The day before the dinner, I watched LaScola and Jennings break down a 240-pound Nantucket-raised pig using a saw and a boning knife. They explained multiple ways to use nearly every single part of the animal, with the exception of the eyeballs and a few tiny glands in the leg. As they pointed out, farmers don’t raise pork loins, they raise whole animals. Though pig’s brains (or tongues, ears, or feet that matter) had never been on my list of must-try items, LaScola’s and Jenning’s enthusiasm was contagious – I was determined to try everything they put in front of me.

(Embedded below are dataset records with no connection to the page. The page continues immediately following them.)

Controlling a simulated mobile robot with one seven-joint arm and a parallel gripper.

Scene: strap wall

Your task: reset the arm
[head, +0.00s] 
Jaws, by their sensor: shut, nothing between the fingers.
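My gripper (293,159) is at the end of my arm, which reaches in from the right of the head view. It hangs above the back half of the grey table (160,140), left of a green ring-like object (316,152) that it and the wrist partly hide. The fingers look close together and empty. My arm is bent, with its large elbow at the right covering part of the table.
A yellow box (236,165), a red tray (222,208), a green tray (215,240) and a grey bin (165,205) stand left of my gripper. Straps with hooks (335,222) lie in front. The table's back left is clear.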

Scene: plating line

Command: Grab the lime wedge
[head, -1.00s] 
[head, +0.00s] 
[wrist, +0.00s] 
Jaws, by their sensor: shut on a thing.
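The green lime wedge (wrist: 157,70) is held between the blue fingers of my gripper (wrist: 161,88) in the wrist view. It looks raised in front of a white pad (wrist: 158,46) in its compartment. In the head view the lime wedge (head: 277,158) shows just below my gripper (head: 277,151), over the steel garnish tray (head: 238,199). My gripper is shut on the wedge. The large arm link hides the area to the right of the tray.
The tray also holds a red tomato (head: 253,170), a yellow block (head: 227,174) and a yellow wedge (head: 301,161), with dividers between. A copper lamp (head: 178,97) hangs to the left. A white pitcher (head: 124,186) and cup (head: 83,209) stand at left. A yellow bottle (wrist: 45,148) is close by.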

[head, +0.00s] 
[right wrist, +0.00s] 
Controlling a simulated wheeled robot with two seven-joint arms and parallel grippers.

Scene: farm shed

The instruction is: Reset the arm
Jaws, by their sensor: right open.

Which brings me back to the roasted trotter. Having met the pig the day before, I felt it would be a disservice to the animal not to at least give this beautiful dish a try. The flesh, far more tender than I could have imagined, had a pinkish hue and a smoky flavor. The glazed bacon and tangy fruit stuffing pushed it into the transcendent category, and I found myself cutting another slice. With the room wrapped in a hazy glow (part candles, part wine), the final course was served: a slice of carrot cake with caramel ice cream and a ginger beer reduction. But one bite told me this wasn’t any ordinary carrot cake. The cake, so moist it was nearly the consistency of fudge, had a salty kick, with frosting that instantly dissolved on my tongue. I later found out it was made with rendered guanciale (pig jowls) and covered with lardo frosting. Amazing.

Though this was not a meal for the faint of heart (or appetite), it was one that will live on in my memory – both for the fantastically creative food, but also for the chance to see two chefs’ common visions come together in edible form.